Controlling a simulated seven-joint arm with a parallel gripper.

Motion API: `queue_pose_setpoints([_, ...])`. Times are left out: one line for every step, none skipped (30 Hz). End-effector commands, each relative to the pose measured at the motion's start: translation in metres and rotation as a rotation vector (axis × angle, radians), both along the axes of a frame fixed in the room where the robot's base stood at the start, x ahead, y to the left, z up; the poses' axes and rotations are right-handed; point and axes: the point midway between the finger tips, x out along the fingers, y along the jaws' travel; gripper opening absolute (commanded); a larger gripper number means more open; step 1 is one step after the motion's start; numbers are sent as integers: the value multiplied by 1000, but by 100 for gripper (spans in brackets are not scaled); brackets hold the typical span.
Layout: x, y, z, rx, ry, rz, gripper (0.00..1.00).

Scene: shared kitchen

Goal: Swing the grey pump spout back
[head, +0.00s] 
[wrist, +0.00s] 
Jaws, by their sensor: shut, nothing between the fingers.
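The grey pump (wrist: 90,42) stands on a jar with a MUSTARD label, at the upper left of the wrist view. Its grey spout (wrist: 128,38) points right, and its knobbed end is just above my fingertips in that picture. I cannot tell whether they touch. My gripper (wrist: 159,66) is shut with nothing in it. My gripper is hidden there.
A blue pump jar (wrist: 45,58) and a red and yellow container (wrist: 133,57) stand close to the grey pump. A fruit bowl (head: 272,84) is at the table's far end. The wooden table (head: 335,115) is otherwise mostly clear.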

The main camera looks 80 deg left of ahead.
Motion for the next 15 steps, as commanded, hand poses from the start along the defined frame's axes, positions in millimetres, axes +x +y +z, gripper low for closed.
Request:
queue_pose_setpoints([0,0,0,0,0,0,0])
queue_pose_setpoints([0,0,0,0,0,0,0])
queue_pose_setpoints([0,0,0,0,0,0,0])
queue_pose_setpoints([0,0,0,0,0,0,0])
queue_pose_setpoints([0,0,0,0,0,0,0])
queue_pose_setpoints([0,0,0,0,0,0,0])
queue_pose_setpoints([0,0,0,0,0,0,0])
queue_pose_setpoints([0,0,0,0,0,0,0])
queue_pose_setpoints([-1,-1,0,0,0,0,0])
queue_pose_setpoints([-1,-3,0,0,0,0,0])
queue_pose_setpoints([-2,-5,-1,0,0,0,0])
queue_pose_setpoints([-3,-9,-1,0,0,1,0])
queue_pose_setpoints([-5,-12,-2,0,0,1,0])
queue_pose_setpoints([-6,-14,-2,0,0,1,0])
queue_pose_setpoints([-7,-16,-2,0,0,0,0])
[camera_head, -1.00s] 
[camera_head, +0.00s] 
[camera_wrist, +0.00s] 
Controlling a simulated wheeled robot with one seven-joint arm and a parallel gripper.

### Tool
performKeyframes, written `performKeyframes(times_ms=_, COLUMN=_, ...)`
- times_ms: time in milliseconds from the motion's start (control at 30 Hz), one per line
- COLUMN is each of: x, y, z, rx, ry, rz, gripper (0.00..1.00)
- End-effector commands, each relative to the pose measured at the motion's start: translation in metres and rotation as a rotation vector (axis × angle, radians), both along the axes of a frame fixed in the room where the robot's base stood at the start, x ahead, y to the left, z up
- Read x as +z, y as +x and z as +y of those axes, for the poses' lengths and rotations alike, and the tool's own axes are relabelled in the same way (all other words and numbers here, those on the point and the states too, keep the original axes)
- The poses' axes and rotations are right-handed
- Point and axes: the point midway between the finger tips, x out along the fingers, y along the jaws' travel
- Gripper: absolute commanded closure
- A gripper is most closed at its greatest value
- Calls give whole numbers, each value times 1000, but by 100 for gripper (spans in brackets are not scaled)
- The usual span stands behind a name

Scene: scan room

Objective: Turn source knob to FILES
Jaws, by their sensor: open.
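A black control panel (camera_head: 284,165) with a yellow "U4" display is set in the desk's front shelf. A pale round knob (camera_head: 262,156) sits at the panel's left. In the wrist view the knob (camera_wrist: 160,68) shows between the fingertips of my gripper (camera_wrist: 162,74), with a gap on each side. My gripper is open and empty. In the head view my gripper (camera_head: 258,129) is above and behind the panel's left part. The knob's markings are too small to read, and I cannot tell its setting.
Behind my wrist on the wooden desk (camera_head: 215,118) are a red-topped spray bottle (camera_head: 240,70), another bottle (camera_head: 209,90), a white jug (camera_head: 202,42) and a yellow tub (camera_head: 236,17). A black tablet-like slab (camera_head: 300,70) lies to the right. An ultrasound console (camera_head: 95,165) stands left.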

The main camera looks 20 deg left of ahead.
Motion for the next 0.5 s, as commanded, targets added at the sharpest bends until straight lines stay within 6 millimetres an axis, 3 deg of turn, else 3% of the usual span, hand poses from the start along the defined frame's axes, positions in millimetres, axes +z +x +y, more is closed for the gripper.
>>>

● ● ● ● ●

- **SET EXERCISE**: Find every line in the records above that contains the word "usual", and copy each one.

- **THE REPLY**:
- The usual span stands behind a name
Motion for the next 0.5 s, as commanded, targets added at the sharpest bends until straight lines stay within 6 millimetres an axis, 3 deg of turn, else 3% of the usual span, hand poses from the start along the defined frame's axes, positions in millimetres, axes +z +x +y, more is closed for the gripper.

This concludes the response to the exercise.